* **EXERCISE PROMPT**
Any picture among the records should be left out, please; retype the rest exactly.

* **PROVIDED DATA**

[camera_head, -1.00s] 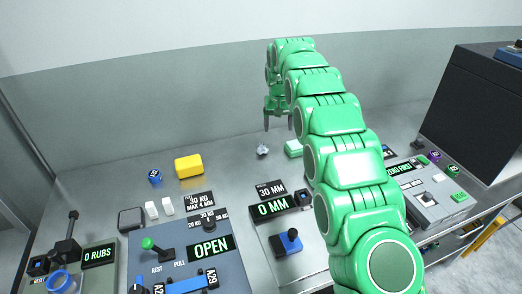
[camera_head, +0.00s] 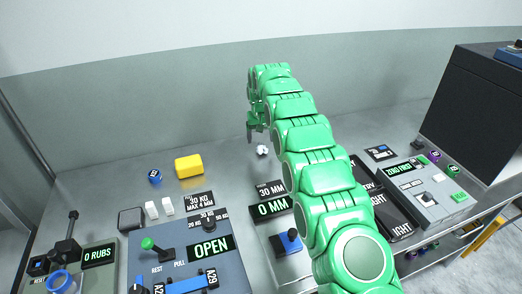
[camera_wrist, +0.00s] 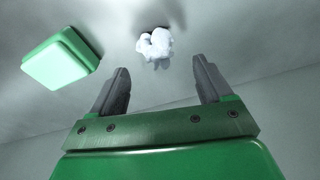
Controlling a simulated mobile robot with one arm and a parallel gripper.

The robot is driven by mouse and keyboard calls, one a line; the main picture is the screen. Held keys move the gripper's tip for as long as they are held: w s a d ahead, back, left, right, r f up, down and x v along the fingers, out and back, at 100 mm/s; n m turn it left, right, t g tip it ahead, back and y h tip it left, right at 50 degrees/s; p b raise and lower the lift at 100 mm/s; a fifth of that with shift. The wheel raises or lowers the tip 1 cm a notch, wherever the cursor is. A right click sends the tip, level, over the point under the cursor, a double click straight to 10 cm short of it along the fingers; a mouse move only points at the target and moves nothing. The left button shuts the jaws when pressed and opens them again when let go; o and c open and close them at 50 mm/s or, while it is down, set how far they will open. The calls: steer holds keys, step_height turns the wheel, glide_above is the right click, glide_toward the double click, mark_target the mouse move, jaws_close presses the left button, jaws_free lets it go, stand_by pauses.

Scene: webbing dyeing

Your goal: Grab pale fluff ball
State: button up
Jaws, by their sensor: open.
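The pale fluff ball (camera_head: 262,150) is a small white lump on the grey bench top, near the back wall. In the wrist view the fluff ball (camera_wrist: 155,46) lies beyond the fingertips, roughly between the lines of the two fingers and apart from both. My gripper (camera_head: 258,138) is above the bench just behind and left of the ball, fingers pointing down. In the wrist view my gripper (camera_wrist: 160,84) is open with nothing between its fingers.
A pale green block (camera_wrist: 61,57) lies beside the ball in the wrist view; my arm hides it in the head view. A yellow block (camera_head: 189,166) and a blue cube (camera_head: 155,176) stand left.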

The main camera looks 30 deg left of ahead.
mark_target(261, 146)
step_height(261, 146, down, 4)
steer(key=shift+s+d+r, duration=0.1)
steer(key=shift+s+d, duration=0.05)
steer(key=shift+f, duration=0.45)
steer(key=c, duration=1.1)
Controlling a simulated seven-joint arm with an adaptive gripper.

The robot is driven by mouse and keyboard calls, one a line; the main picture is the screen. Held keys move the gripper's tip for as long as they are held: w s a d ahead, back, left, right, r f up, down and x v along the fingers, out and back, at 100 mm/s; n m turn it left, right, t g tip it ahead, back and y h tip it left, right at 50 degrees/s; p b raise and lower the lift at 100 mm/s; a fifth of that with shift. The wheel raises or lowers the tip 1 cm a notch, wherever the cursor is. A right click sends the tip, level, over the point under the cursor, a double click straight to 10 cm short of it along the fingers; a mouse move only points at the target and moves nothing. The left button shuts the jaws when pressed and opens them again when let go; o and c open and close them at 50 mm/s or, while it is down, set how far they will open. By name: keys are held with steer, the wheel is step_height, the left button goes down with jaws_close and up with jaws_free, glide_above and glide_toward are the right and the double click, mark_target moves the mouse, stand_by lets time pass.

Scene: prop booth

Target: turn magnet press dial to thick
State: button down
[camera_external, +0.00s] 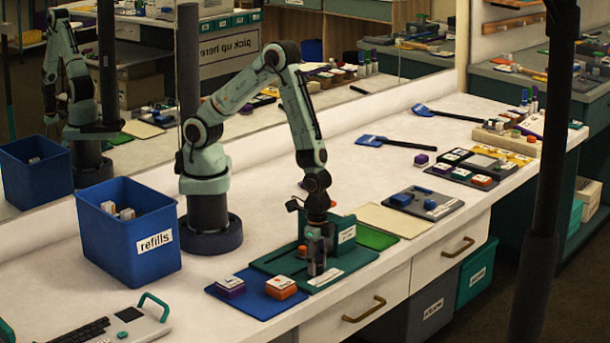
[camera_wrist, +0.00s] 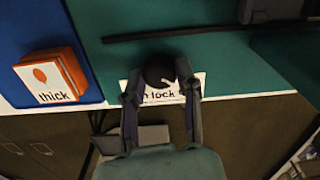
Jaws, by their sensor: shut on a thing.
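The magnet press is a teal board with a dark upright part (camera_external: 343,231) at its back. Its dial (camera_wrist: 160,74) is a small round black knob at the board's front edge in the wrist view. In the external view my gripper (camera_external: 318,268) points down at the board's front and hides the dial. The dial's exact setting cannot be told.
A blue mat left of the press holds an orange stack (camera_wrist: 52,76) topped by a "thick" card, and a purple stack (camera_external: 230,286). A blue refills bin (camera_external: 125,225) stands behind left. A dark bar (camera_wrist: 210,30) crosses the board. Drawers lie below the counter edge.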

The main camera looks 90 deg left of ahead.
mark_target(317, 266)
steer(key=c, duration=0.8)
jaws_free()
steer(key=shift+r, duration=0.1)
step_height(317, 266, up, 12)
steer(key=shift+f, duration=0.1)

* **SOLUTION FOR THIS TASK**
[camera_head, -1.00s] 
[camera_head, +0.00s] 
[camera_wrist, +0.00s] 
Controlling a simulated mobile robot with one arm and a parallel gripper.

The robot is driven by mouse and keyboard calls, one a line; the main picture is the screen. Held keys move the gripper's tip for as long as they are held: w s a d ahead, back, left, right, r f up, down and x v along the fingers, out and back, at 100 mm/s; n m turn it left, right, t g tip it ahead, back and y h tip it left, right at 50 degrees/s; p b raise and lower the lift at 100 mm/s; a fifth of that with shift. The wheel raises or lowers the tip 1 cm a notch, wherever the cursor is. A right click sends the tip, level, over the point under the cursor, a double click straight to 10 cm short of it along the fingers; a mouse move only points at the target and moves nothing. The left button shuts the jaws when pressed and opens them again when let go; o and c open and close them at 50 mm/s or, while it is down, set how far they will open. The calls: steer holds keys, step_height turns the wheel, glide_above is the right click, glide_toward the double click, mark_target the mouse move, jaws_close presses the left button, jaws_free lets it go, stand_by pauses.

Scene: webbing dyeing

Your goal: Grab pale fluff ball
State: button up
Jaws, by their sensor: open.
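The pale fluff ball (camera_head: 262,150) is a small white lump on the grey bench top, near the back wall. In the wrist view the fluff ball (camera_wrist: 155,46) lies beyond the fingertips, roughly between the lines of the two fingers and apart from both. My gripper (camera_head: 258,138) is above the bench just behind and left of the ball, fingers pointing down. In the wrist view my gripper (camera_wrist: 160,84) is open with nothing between its fingers.
A pale green block (camera_wrist: 61,57) lies beside the ball in the wrist view; my arm hides it in the head view. A yellow block (camera_head: 189,166) and a blue cube (camera_head: 155,176) stand left.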

The main camera looks 30 deg left of ahead.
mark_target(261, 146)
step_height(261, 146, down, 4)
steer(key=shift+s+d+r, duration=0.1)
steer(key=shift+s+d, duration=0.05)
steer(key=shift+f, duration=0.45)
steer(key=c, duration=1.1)
Controlling a simulated seven-joint arm with an adaptive gripper.

The robot is driven by mouse and keyboard calls, one a line; the main picture is the screen. Held keys move the gripper's tip for as long as they are held: w s a d ahead, back, left, right, r f up, down and x v along the fingers, out and back, at 100 mm/s; n m turn it left, right, t g tip it ahead, back and y h tip it left, right at 50 degrees/s; p b raise and lower the lift at 100 mm/s; a fifth of that with shift. The wheel raises or lowers the tip 1 cm a notch, wherever the cursor is. A right click sends the tip, level, over the point under the cursor, a double click straight to 10 cm short of it along the fingers; a mouse move only points at the target and moves nothing. The left button shuts the jaws when pressed and opens them again when let go; o and c open and close them at 50 mm/s or, while it is down, set how far they will open. By name: keys are held with steer, the wheel is step_height, the left button goes down with jaws_close and up with jaws_free, glide_above and glide_toward are the right and the double click, mark_target moves the mouse, stand_by lets time pass.

Scene: prop booth

Target: turn magnet press dial to thick
State: button down
[camera_external, +0.00s] 
[camera_wrist, +0.00s] 
Jaws, by their sensor: shut on a thing.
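The magnet press is a teal board with a dark upright part (camera_external: 343,231) at its back. Its dial (camera_wrist: 160,74) is a small round black knob at the board's front edge in the wrist view. In the external view my gripper (camera_external: 318,268) points down at the board's front and hides the dial. The dial's exact setting cannot be told.
A blue mat left of the press holds an orange stack (camera_wrist: 52,76) topped by a "thick" card, and a purple stack (camera_external: 230,286). A blue refills bin (camera_external: 125,225) stands behind left. A dark bar (camera_wrist: 210,30) crosses the board. Drawers lie below the counter edge.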

The main camera looks 90 deg left of ahead.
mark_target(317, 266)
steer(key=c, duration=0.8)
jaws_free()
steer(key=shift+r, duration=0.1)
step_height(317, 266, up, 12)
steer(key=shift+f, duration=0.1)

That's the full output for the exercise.